As is almost always the case, the security services supplied pieces of highly dubious information about the latest special operation in Nalchik, which raises questions about the true story behind the events. News agencies reported that an area in Nalchik where the rebels were located was sealed off on the evening of September 19. Later that day, government forces engaged the surrounded rebels in a shootout and then suspended the operation until the next morning, September 20. For some reason, a counterterrorism regime was introduced in the area only on that morning (http://kommersant.ru/doc/2026703).
At the very least, this means that the law enforcement agencies had no prior knowledge of who exactly they faced in the house they surrounded, meaning this was not a carefully planned police operation but rather a lucky coincidence for the police. The reasons the security services claim such omnipresence and omnipotence are two-fold. On the one hand, the local FSB and other security agencies want to cast themselves as highly professional officers. On the other hand, the federal headquarters of the security services that oversee the information campaign want to perpetuate the myth of the Russian government’s omnipotence as an element in the propaganda war in order to discourage the rebels and potential new insurgent recruits.
One of the rebel leaders killed on September 20, Zalim Tutov, was accused of participating in the attack on the Baksan hydroelectric plant in 2010. Another leader of the Kabardino-Balkarian insurgency, Kazbek Tashuev, who was killed in April 2011, was also accused of involvement in the attack on the hydroelectric plant. Tutov reportedly participated in killings of law enforcement agents and businessmen who refused to make payments to the militants. Two women, 24-year-old Maryana Olmezova and 20-year-old Maryana Tishkova, were killed in the September 20 police operation in Nalchik. Several years ago, Olmezova reportedly saved a militant who was blown up by his own IED in the city of Tyrnyauz. The female rebel seized someone’s car at gunpoint and drove the injured militant to safety (http://kommersant.ru/doc/2026703).
Olmezova was apparently indeed on the federal wanted list but was evidently not considered dangerous, given that the website of Kabardino-Balkaria’s police said that if she were found she was to sign an agreement not to leave her hometown. That type of restriction is normally imposed on very mild offenders (http://07.mvd.ru/cit/rozisk/13091/). Twenty-year-old Maryana Tishkova was accused of shooting back at police during the siege, of being Shamil Ulbashev’s wife and, more generally, of providing “active support for the militants” (http://kommersant.ru/doc/2026703). Much of the official information looks like standard accusations made against slain alleged rebels that are almost never verified or investigated.
RIA Novosti’s website provided a long list of slain leaders of the North Caucasian insurgency movement in 2012. It is worthwhile to note that of the 30 slain insurgent leaders, Kabardino-Balkaria accounted for the majority of them, with five rebel leaders killed—second only to Dagestan, where 19 leaders of the insurgency have been killed thus far in 2012. Although five insurgent leaders were also killed in Ingushetia, most of them apparently came from Chechnya and qualify more as “Chechen militants” (http://ria.ru/spravka/20120920/755069141.html).

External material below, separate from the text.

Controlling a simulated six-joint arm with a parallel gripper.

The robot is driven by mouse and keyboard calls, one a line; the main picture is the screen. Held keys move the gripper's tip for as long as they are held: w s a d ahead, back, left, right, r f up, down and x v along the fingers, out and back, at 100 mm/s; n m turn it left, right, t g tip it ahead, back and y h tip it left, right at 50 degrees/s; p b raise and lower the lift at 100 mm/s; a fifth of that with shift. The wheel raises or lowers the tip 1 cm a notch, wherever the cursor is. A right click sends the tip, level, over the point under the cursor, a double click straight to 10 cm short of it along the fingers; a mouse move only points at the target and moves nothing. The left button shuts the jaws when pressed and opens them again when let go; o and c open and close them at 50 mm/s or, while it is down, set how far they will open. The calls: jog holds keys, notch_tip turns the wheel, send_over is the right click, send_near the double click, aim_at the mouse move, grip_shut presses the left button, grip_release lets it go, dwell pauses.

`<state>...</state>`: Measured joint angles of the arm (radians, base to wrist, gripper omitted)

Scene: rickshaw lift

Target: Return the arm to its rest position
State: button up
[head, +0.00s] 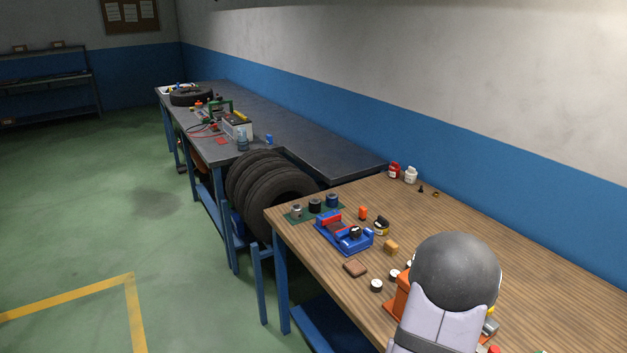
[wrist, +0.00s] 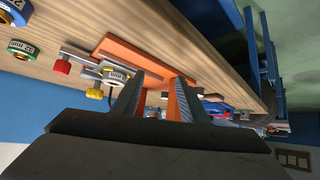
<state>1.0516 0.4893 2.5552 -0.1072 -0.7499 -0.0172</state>
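My gripper (wrist: 161,76) shows in the wrist view with its two grey fingers apart. The gap between them looks empty, and orange shows along their inner sides. In the head view my arm covers the near right part of the wooden bench (head: 475,222), and I cannot make out the fingers there. An orange fixture (wrist: 122,52) on the bench lies beyond the fingertips in the wrist view. Part of an orange thing (head: 402,290) also shows beside my arm in the head view.
A blue fixture (head: 346,234), an orange block (head: 362,212), a tan block (head: 391,246) and a brown block (head: 355,269) lie on the bench. Red and white bottles (head: 410,175) stand at its back edge. Tyres (head: 262,185) stand beyond it. The green floor at left is clear.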

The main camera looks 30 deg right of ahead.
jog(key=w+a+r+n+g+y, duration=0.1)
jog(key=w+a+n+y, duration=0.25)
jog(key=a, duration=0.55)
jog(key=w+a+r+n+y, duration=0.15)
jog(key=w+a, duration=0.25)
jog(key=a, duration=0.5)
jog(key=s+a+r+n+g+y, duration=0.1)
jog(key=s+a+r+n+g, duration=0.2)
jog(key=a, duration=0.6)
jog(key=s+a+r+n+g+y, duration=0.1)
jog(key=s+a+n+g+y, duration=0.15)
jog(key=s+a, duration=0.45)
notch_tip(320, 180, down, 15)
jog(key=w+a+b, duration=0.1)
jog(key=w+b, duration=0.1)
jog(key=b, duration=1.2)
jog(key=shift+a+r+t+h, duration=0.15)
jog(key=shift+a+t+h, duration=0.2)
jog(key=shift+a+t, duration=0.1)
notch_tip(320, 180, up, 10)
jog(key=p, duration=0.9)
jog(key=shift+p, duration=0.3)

It is not clear how the insurgency continues to survive and even grow in the North Caucasus, given such a high rate of losses among its leaders. It is highly plausible that the government inflates the number of rebel leaders. The local security services get credit for killing “leaders” rather than mere rebels. Moscow, in turn, scores on the propaganda front since, at any given period of time, the insurgent leaders appear to be nearly wiped out.
The problem with the tactic of killing insurgent leaders, particularly in Kabardino-Balkaria, is that it brings mixed results. After the republic’s insurgent leaders were killed in April 2011, the security situation in Kabardino-Balkaria markedly improved. However, the killing of the moderate leader of Kabardino-Balkaria’s rebels, Anzor Astemirov, in March 2010, on the contrary, set the republic on a course toward civil war. Killing the heads of the insurgency in Kabardino-Balkaria, therefore, can have either a positive or a negative impact on the security situation in the republic. Whereas, the fact that two women were killed in the most recent special operation means that the rate of exasperation amongst the population is on the increase, which is likely to result in greater security risks in the republic.